((
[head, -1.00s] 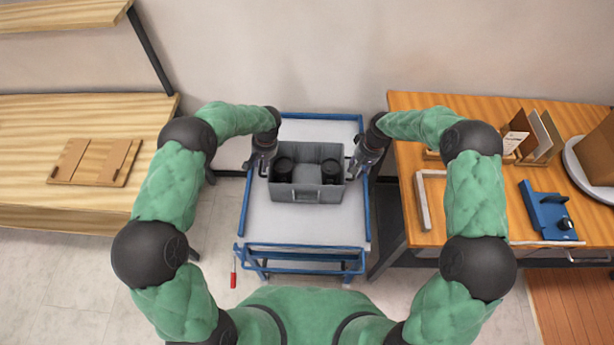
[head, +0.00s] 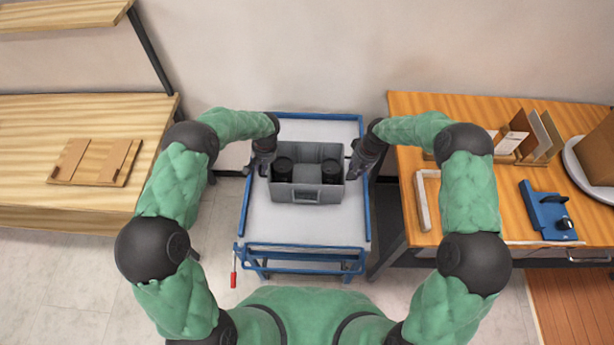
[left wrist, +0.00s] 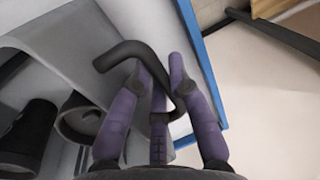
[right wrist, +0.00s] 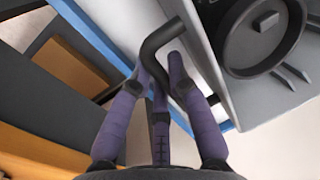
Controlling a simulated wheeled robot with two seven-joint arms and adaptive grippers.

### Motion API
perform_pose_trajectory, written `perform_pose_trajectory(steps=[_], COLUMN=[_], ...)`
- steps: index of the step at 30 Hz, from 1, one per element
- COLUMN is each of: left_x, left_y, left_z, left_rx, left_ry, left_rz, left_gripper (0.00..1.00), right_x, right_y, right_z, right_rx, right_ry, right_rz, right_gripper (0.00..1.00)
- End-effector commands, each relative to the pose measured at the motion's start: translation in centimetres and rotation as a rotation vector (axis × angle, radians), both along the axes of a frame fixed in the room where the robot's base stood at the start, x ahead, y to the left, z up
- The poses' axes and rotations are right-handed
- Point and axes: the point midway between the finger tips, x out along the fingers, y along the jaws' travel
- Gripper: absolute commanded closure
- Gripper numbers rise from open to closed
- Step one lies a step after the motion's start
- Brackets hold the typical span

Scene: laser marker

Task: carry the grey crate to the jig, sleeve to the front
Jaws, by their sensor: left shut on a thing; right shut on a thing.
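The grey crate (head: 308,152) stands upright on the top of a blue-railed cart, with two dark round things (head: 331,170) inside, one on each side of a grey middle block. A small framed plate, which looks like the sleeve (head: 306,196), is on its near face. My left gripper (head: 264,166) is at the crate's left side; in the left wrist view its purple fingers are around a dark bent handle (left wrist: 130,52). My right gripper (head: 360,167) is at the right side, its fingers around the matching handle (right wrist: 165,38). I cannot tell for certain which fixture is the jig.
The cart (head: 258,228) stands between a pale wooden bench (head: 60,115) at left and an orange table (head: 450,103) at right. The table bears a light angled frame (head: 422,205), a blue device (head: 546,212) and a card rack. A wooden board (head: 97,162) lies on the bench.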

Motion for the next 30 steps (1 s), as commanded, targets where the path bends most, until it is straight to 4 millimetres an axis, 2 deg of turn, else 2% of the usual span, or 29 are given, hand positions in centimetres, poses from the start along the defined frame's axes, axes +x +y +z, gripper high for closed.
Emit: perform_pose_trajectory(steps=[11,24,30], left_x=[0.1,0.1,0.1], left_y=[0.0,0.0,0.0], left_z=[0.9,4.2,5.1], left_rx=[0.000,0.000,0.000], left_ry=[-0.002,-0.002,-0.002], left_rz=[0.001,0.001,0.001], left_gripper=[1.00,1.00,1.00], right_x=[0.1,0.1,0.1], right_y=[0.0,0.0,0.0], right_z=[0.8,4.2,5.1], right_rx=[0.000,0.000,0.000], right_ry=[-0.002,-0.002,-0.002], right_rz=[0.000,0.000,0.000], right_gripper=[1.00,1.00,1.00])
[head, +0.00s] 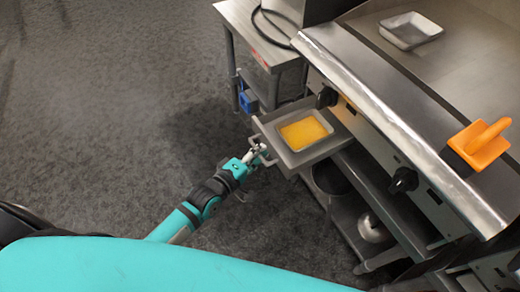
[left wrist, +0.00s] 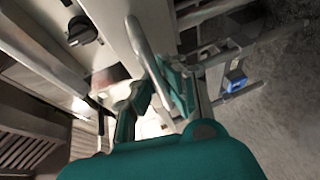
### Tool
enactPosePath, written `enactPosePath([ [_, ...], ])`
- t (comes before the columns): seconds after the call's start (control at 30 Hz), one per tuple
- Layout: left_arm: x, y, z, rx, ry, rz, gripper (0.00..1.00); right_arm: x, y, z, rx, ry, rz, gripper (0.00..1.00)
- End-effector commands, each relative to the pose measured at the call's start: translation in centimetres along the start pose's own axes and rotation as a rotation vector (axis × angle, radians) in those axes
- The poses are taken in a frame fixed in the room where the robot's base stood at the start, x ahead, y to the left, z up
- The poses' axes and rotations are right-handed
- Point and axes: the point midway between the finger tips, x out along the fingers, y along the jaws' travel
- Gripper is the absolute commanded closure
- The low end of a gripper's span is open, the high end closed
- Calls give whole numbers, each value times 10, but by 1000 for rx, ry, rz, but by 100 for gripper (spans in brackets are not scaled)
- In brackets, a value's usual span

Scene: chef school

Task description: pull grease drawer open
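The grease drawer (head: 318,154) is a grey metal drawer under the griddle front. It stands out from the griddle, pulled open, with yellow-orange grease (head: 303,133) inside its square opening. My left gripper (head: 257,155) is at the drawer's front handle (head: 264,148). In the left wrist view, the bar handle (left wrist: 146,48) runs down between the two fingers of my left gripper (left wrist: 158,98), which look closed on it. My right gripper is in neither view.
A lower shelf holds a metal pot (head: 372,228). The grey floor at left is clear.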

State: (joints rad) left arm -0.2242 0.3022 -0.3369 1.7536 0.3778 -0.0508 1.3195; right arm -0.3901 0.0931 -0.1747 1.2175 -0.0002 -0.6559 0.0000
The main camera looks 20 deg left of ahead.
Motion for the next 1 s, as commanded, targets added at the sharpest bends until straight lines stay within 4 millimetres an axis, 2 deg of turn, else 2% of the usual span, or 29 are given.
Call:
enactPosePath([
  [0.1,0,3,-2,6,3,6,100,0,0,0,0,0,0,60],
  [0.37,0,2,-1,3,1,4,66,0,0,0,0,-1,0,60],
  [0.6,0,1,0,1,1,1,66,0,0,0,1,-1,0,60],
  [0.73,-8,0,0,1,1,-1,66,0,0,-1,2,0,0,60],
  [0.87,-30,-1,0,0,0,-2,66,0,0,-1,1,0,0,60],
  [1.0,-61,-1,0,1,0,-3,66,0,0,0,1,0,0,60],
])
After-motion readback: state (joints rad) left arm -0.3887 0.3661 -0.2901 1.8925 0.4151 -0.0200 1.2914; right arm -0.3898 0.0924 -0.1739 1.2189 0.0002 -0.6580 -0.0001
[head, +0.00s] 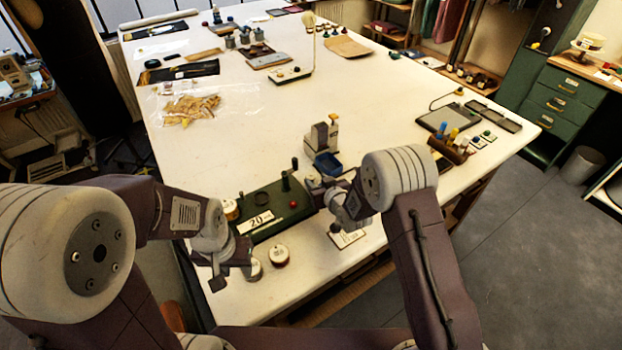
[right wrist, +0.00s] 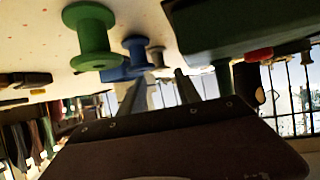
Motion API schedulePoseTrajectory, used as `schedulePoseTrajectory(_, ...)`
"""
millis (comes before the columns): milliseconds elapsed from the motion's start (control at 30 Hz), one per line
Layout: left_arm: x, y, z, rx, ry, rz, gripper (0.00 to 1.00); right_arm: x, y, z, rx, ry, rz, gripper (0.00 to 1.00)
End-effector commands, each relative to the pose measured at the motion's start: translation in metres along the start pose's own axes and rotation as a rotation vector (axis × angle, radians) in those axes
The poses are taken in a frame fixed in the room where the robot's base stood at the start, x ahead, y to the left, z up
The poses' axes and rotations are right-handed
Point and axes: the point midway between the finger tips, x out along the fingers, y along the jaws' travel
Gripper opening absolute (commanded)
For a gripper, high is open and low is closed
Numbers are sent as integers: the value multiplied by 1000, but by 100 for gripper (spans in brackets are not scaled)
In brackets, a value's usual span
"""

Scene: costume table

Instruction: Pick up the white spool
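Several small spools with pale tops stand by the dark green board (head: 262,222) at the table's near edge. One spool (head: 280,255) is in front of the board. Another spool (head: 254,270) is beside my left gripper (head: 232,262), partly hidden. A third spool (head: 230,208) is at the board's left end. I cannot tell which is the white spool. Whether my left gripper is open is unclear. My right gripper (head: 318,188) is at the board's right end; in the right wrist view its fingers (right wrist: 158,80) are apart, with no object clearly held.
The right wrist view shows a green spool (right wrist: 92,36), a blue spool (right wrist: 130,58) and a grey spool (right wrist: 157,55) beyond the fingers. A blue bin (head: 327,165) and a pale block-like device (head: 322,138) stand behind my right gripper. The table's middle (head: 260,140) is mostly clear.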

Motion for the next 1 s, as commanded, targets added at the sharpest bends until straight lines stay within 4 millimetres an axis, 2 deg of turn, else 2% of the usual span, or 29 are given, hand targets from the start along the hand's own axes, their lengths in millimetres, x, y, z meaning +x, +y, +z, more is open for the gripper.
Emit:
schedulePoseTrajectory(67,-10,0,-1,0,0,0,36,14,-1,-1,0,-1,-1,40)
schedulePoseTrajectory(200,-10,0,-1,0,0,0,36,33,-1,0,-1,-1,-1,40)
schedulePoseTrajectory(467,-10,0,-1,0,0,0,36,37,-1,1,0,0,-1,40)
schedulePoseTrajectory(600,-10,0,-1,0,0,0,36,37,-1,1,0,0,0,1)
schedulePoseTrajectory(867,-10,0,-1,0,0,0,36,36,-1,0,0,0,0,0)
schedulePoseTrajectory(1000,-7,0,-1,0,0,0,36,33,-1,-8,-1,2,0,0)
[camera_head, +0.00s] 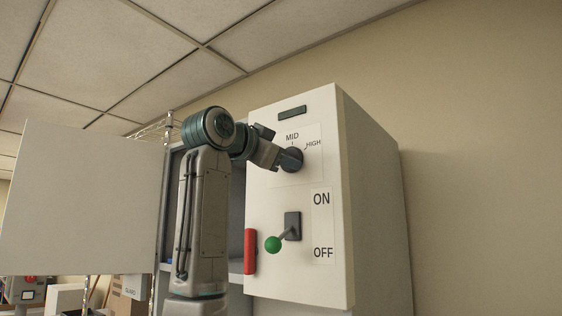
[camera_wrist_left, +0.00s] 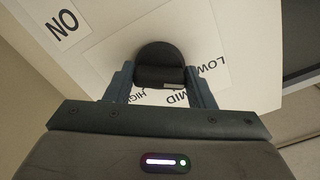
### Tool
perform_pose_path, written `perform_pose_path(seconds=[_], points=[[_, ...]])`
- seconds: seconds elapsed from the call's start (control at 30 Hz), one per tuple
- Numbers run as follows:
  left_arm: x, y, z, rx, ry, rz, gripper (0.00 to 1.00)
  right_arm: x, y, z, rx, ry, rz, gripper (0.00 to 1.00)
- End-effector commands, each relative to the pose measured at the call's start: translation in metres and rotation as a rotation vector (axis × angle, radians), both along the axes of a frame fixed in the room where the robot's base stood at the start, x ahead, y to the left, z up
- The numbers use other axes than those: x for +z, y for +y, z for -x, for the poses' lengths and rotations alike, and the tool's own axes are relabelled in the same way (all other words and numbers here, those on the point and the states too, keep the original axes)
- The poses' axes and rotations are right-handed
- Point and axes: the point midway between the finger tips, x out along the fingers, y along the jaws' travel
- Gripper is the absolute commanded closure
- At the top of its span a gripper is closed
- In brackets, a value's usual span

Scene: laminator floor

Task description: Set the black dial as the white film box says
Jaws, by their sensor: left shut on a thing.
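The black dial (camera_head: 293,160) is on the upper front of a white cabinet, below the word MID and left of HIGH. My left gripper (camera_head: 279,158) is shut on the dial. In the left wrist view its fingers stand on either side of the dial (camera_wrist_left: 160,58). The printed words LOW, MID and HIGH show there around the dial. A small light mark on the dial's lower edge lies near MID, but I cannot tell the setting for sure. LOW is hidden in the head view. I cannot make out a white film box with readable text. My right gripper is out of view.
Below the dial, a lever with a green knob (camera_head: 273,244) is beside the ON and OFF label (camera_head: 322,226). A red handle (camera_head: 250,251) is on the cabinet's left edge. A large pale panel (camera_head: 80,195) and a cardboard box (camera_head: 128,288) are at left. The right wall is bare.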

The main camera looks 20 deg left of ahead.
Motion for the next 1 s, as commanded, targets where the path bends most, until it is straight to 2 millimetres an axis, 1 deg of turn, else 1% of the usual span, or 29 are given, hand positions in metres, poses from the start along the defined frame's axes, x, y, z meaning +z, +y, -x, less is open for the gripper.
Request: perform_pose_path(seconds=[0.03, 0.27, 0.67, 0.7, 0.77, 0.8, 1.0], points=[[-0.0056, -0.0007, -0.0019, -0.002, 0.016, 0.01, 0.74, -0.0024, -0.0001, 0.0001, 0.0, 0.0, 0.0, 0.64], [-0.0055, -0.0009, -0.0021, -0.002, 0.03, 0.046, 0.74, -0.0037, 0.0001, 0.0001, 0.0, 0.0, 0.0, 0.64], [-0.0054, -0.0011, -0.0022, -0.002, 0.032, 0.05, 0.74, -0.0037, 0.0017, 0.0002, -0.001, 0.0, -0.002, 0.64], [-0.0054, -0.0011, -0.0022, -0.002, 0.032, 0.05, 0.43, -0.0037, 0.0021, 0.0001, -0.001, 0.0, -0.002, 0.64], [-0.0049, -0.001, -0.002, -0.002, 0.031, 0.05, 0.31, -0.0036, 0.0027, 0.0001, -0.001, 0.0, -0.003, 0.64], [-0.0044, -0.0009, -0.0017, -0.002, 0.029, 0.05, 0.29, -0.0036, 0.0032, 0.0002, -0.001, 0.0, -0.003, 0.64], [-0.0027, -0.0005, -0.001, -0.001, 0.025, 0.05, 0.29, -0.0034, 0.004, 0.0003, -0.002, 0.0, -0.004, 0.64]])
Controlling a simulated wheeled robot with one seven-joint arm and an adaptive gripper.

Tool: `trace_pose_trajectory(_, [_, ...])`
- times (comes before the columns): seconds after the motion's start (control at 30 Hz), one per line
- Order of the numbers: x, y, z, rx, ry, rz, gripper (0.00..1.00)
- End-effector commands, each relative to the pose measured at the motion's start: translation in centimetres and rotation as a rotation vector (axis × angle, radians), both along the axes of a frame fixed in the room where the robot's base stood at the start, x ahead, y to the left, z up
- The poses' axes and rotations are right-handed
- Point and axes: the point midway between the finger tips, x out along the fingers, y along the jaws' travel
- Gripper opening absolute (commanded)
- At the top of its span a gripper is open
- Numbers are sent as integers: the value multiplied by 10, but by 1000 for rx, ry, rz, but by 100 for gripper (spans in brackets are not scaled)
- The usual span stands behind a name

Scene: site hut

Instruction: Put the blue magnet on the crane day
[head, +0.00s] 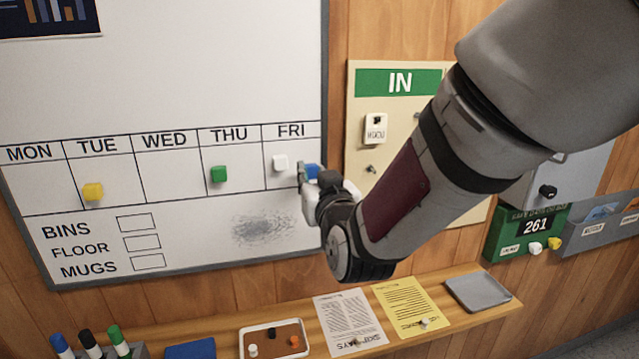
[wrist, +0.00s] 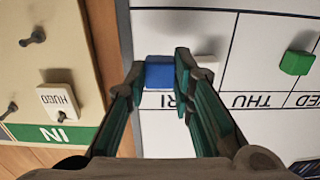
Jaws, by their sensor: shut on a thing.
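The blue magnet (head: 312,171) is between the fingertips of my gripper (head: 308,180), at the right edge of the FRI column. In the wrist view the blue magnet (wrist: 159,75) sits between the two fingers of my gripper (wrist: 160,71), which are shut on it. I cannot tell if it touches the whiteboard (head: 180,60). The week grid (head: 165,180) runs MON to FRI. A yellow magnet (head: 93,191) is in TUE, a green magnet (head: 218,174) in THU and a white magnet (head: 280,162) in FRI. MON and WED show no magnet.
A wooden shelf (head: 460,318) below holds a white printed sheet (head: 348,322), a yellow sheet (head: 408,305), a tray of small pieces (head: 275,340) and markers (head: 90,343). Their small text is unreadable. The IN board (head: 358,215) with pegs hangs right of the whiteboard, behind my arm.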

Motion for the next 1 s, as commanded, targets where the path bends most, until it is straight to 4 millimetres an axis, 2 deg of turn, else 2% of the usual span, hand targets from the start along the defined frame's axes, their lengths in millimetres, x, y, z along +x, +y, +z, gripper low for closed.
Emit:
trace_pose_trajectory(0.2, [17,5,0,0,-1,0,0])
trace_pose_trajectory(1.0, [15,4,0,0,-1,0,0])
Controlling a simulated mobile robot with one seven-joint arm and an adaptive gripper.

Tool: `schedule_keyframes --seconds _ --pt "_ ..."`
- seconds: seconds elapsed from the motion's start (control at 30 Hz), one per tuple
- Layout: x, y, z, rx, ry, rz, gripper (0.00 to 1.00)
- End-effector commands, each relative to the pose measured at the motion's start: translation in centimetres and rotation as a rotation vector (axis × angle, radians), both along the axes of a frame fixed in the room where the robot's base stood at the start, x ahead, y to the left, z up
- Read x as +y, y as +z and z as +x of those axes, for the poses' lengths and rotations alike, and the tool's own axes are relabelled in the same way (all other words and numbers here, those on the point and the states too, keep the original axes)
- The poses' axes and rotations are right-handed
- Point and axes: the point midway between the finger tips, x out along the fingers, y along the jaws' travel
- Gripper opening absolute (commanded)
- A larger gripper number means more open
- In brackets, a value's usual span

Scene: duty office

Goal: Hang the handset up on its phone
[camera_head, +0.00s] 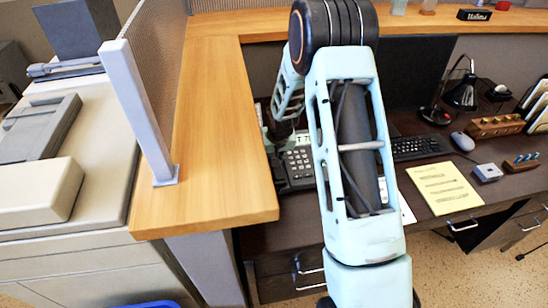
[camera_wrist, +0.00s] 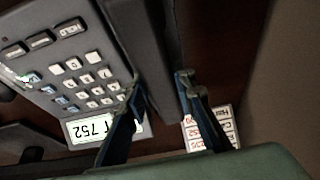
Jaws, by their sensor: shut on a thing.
))
▶ Your goal
Each line from the one containing "- At the top of its span a gripper is closed" through the one containing "Task description: Set" must be retyped exactly, the first and last of these included.

▶ Answer for the task
- At the top of its span a gripper is closed
- In brackets, a value's usual span

Scene: laminator floor

Task description: Set the black dial as the white film box says

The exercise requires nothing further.